2019年には3188万人のインバウンド客が日本を訪れていたが、そのうち30%が中国本土からの観光客だった。日本の観光市場にとって「お得意様」だった中国人観光客の消失を、ホテル側はどう思っているのだろうか。


「受け入れ態勢ができていないので、いま中国人団体観光客に来られても困る」と、名門ホテルの幹部は胸をなでおろす。他のホテルも異口同音に「中国人客のキャンセルなどによる影響はほとんどない」と語る。


実際、インバウンドを集客できる都内のホテルの経営状況はコロナから急回復している。藤田観光が運営する1000室以上の大型ホテル「新宿ワシントンホテル」の客室単価・稼働率は現在、コロナ禍前を上回っている。


中国本土からの需要は回復していないものの、家族やグループでの宿泊が多いほかの国からのインバウンド客が増えたことで、宿泊人数が増加し客室単価の上昇につながっているのだ。


それは、稼働率重視から客室単価重視への転換だ。ホテルはこれまで稼働率を高く保つため、多少単価を安くても客室を販売してきた。しかし、コロナ禍を経てホテル各社は稼働率を落としてでも、客室単価を引き上げる戦略に切り替えている。


背景にあるのは空前の人手不足だ。とくに客室清掃や調理の人手不足は深刻で、コロナ禍前ほどの稼働を維持できなくなっている。


また単価重視の販売は経営の改善にもつながる。客室を多く稼働させる場合はリネンやアメニティの交換、清掃などのコストがかかるが、客室単価を上げればそうした費用は抑えられ収益性が向上する。


ホテル側はコロナ禍後の顧客層の変化にも対応してきた。欧米インバウンド客や国内レジャー客は個人旅行が中心だ。こうした個人客は、ホテルが提示した価格で予約をするため単価が高くなりやすい。


他方、中国人は団体客が多い。団体客は数十名など大規模の予約が事前には入るため稼働が高くなるが、旅行代理店へ客室を安く販売することが多い。

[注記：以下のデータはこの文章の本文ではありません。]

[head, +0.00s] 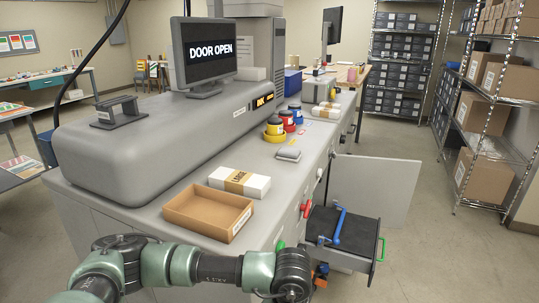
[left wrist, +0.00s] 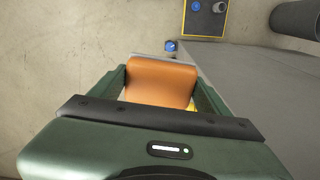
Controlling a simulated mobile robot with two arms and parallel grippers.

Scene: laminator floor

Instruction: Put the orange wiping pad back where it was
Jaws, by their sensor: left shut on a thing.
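The orange wiping pad (left wrist: 160,82) shows in the left wrist view between the two fingers of my left gripper (left wrist: 161,92), which is shut on it. The gripper holds it low beside the machine's grey side. In the head view my left arm reaches in from the bottom left, and its wrist (head: 292,272) is at the front of the machine, just left of the open drawer. The fingers are mostly hidden there. A small orange patch (head: 321,282) shows beside the wrist; I cannot tell whether it is the pad. My right gripper is in neither view.
An open drawer (head: 370,262) with a dark top and blue handle sticks out, with an open door panel (head: 385,185) behind it. An empty brown tray (head: 185,212), a white box (head: 258,186) and colored tubs (head: 273,137) stand on the counter. The floor at right is clear.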

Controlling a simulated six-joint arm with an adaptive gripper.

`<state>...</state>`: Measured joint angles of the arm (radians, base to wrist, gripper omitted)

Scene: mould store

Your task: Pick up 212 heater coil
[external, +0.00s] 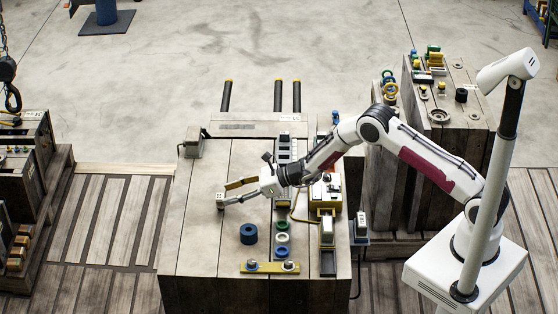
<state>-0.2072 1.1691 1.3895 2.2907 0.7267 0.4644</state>
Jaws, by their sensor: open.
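My gripper (229,194) reaches left over the wooden bench top (205,240), with its two fingers spread apart. A small grey block-like piece (220,201) shows right at the fingertips, near the lower finger. I cannot tell whether the finger touches it. No number is readable at this size, so I cannot tell for sure which thing is the 212 heater coil. A blue cylinder with a hole (249,235) stands on the bench below the gripper in the picture, apart from it.
Right of the blue cylinder lie a green ring (282,226), a white ring (282,239) and a blue ring (282,252). A yellow plate (270,268) with metal knobs lies at the front edge. Yellow-framed equipment (326,222) crowds the right. The bench's left side is mostly clear.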

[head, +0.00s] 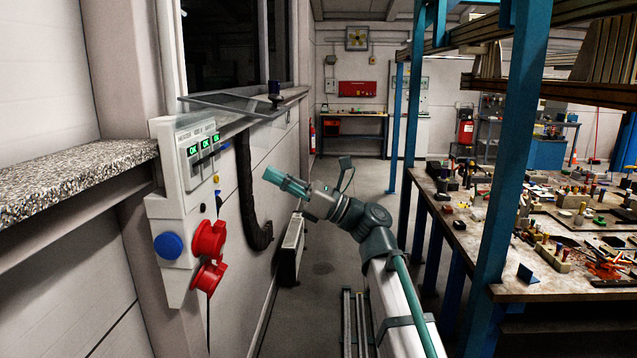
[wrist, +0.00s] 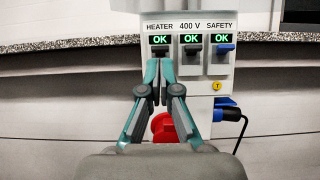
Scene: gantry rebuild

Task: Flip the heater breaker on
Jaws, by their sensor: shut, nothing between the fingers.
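The breaker panel (head: 168,165) is a pale box on the wall at the left in the head view. In the wrist view its face (wrist: 232,75) carries breakers labelled HEATER, 400 V and SAFETY. The heater breaker (wrist: 159,49), with a dark lever, is leftmost; the display above it (wrist: 160,40) shows a green OK. My gripper (wrist: 159,64) is shut and empty, its fingertips just below the heater lever in that picture. In the head view my gripper (head: 270,177) points at the panel with a visible gap.
Red sockets (head: 208,240) and a blue socket (head: 168,246) protrude below. A cluttered workbench (head: 480,255) stands right; the floor between is open.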

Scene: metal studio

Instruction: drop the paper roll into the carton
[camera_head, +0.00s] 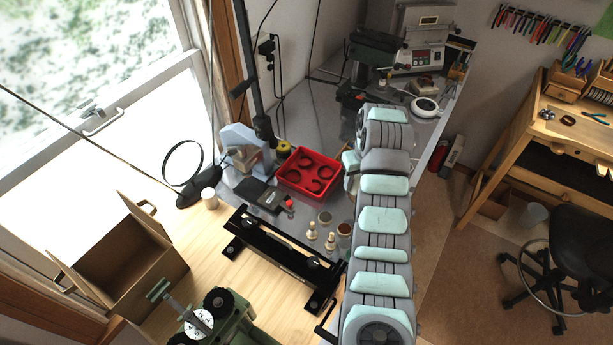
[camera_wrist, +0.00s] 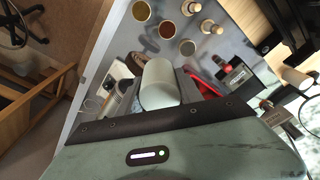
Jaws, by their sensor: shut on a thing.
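My gripper (camera_wrist: 162,92) is shut on a plain white cylinder, the paper roll (camera_wrist: 160,82), in the wrist view. The roll sits between the two grey fingers, above the grey bench. In the head view my arm hides the roll and most of the gripper. The brown carton (camera_head: 152,272) stands open at the lower left of the head view, on the light wooden surface, with its flaps spread. It is well to the left of my arm. The carton is not seen in the wrist view.
A red tray (camera_head: 307,172) with dark rings lies on the grey bench. Several small pots and pegs (camera_head: 330,240) stand near a black rail fixture (camera_head: 285,258). Another white cylinder (camera_head: 209,198) stands by a black lamp base. A green machine (camera_head: 225,318) is just right of the carton.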

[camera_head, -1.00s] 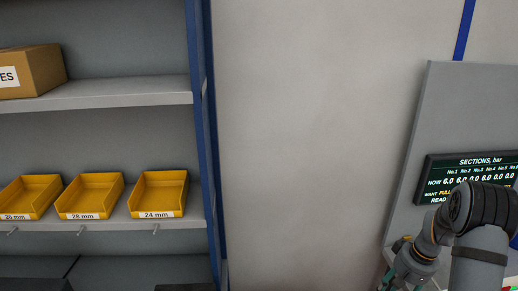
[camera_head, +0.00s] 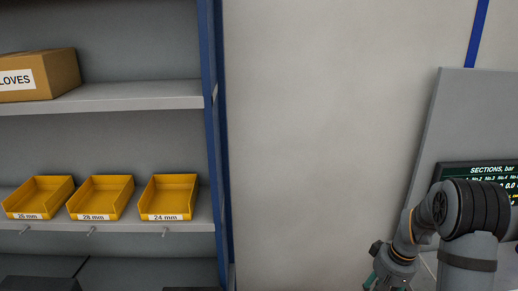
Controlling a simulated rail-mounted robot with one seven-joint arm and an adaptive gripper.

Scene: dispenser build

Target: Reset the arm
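My arm (camera_head: 470,215) shows at the bottom right of the head view, bent at a large dark joint. Its wrist end with my gripper (camera_head: 378,279) hangs at the bottom edge, and the picture cuts it off. The fingertips are not clear, so I cannot tell whether it is open or shut. I see nothing held in the part that shows.
A grey shelf (camera_head: 120,98) with a blue post (camera_head: 214,150) stands at left. It bears yellow bins marked 26 mm (camera_head: 38,197), 28 mm (camera_head: 100,198) and 24 mm (camera_head: 168,197), and a gloves box (camera_head: 40,75). A display (camera_head: 485,171) hangs behind my arm. Bare wall lies between.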

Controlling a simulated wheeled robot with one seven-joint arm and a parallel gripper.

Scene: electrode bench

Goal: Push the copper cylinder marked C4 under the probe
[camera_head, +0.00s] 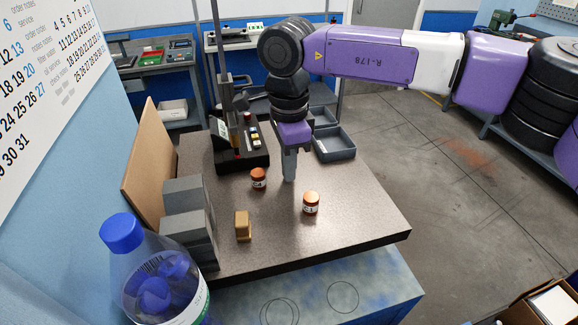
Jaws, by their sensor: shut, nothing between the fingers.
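Two copper cylinders with white labels stand upright on the speckled bench top (350,229). One copper cylinder (258,178) is just in front of the black probe stand (242,150); the other copper cylinder (311,204) is nearer and further right. Their labels are too small to read surely, so I cannot tell which is C4. My gripper (289,178) points down, shut and empty, between the two cylinders and a little behind the nearer one. It appears apart from both. The probe tip cannot be made out against the dark stand.
A brass-coloured block (243,226) stands at the front left of the bench, beside grey stepped blocks (188,220). A brown board (150,158) leans at the left edge. A grey tray (334,143) lies behind my gripper. The bench's right side is clear.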

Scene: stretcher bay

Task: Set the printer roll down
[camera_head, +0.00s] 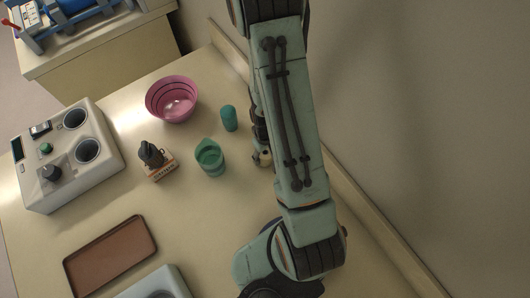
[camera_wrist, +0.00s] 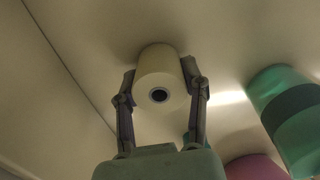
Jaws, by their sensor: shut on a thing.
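The printer roll (camera_wrist: 160,62) is a pale cream cylinder with a dark hole in its end. It shows in the middle of the wrist view, between the two dark fingers of my gripper (camera_wrist: 159,77), which press on its sides. In the head view my gripper (camera_head: 260,143) is mostly hidden behind my arm, beside the wall-side edge of the counter (camera_head: 190,225). Only a small pale part, perhaps the roll, shows at its lower end. I cannot tell whether the roll touches the counter.
A green cup (camera_head: 209,160) and a teal cylinder (camera_head: 229,119) stand close left of my gripper. A pink bowl (camera_head: 171,101), a small box with a dark object on it (camera_head: 158,165), a grey device (camera_head: 65,153) and a brown tray (camera_head: 110,257) are farther left. A wall rises at right.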

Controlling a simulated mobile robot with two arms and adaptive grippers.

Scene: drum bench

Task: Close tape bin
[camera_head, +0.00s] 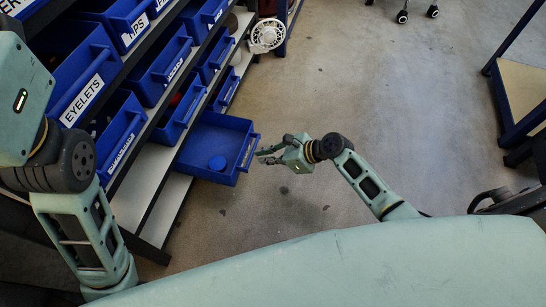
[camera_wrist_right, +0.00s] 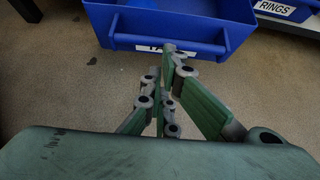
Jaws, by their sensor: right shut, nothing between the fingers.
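The tape bin (camera_head: 235,123) is a blue open-topped bin that sticks far out from the lowest visible shelf of the rack.
The rack holds several other blue bins, such as the eyelets bin (camera_head: 85,70), above and behind the tape bin. A rings bin (camera_wrist_right: 285,10) is at the right wrist view's top right. A white fan (camera_head: 268,35) stands beyond. The floor (camera_head: 330,90) to the right is clear.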

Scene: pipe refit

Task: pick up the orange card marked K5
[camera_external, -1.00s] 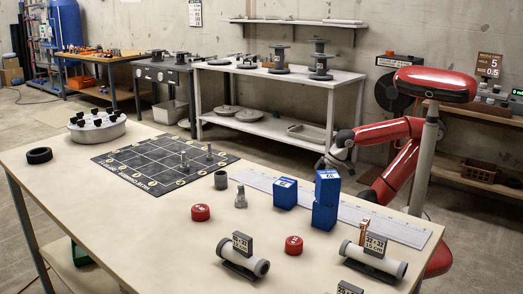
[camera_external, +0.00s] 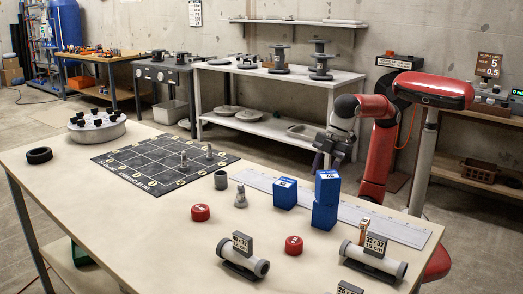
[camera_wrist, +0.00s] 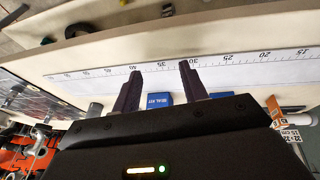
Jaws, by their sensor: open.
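A small orange card (camera_external: 363,230) stands upright at the right of the table, by a grey pipe piece with a dark label block. It also shows at the right of the wrist view (camera_wrist: 276,108). Its marking is too small to read. My gripper (camera_external: 322,160) is at the table's far edge, behind the blue boxes and well apart from the card. In the wrist view my gripper (camera_wrist: 160,67) has its two dark fingers spread, with nothing held between them.
Two blue boxes, one short (camera_external: 285,194) and one tall (camera_external: 326,200), stand between my gripper and the card's side of the table. A long white ruler (camera_external: 400,228) runs behind them.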

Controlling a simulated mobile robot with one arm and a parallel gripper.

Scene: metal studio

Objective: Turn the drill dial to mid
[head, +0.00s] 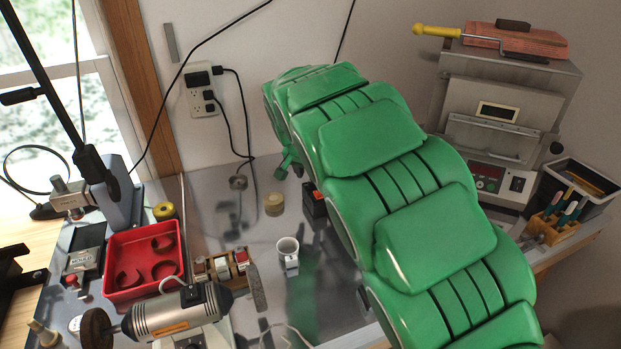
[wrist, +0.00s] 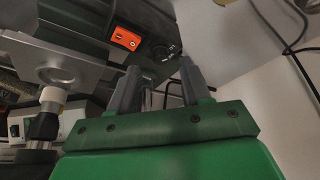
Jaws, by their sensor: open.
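The drill shows in the wrist view as a dark grey-green housing (wrist: 98,22) with an orange switch plate (wrist: 125,38). A round black dial (wrist: 166,51) with small light marks sits on its lower right part; its exact setting is too small to read. My gripper (wrist: 159,76) is open and empty, with two grey fingers rising from a green palm. The dial appears between and just beyond the fingertips; I cannot tell whether they touch it. In the head view my green arm hides the gripper and the dial.
Black cables hang by the wall outlet (head: 201,89). A cable (wrist: 293,47) also runs right of the fingers in the wrist view.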

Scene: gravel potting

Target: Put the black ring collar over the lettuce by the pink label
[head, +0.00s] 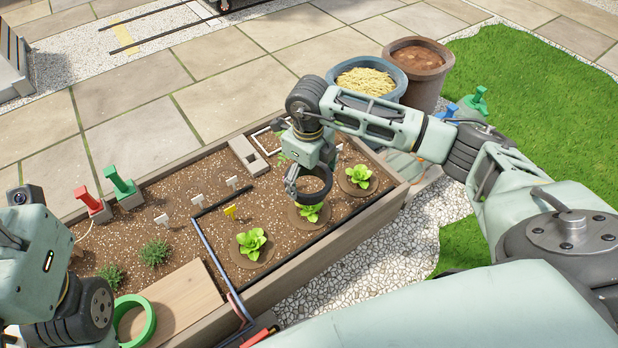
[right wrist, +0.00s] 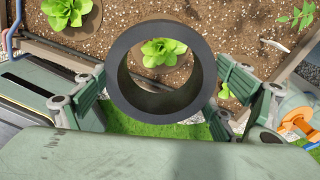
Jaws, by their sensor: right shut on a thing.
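My right gripper (head: 305,188) is shut on the black ring collar (right wrist: 160,101) and holds it over the bed. In the right wrist view, a bright green lettuce (right wrist: 160,51) shows through the ring's opening. In the head view, the middle lettuce (head: 311,213) is just below the ring, partly covered by it. Another lettuce (head: 251,242) is nearer the front, and a third lettuce (head: 359,176) is to the right. I cannot make out a pink label; a yellow label (head: 230,211) stands left of the lettuces. My left arm is at the left edge, its fingers not clear.
White labels (head: 198,200) stand in the soil. A dark blue bar (head: 209,250) crosses the bed left of the lettuces. A grey block (head: 249,156) is behind. Blue-grey pot (head: 369,75) and brown pot (head: 418,68) stand beyond.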

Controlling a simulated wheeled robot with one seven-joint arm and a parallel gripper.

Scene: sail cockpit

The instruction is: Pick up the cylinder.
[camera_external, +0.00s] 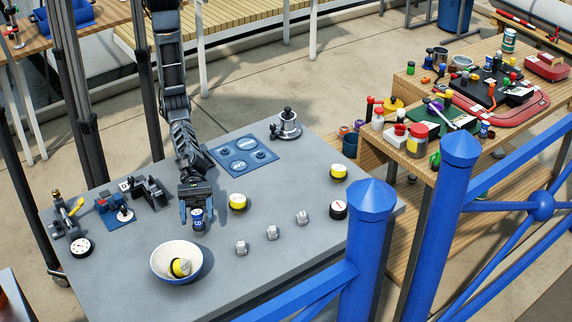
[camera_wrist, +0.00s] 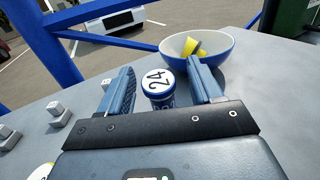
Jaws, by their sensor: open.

人手不足が顕著ないま、「わざわざ客室稼働を上げ、単価を下げてまで中国人の団体客を取らなくてもいい」というのがホテル側の本音なのだ。
次の春節シーズンには中国人観光客が回復?
観光庁が毎月発表している「宿泊旅行統計調査」によれば、2023年7月の業界全体の稼働率は57.8%で、2019年7月の63.6%を下回っている。中国人インバウンド客が戻ってきていないことに加えて、将来的なインバウンドの成長を見据えて宿泊施設の新規開業が相次いでいるためだ。
中国インバウンド客の本格復活は、はたしていつになるのか。中国人インバウンドや中国の越境EC関連のプラットフォーム事業を行っているNOVARCA(ノヴァルカ)の濱野智成社長は、「処理水問題を受けて、中国本土からのインバウンド客の回復ペースは少し遅くなっている。春節シーズンである2024年2月の月間訪日客は50万〜80万人程度になるのではないか」と推測する。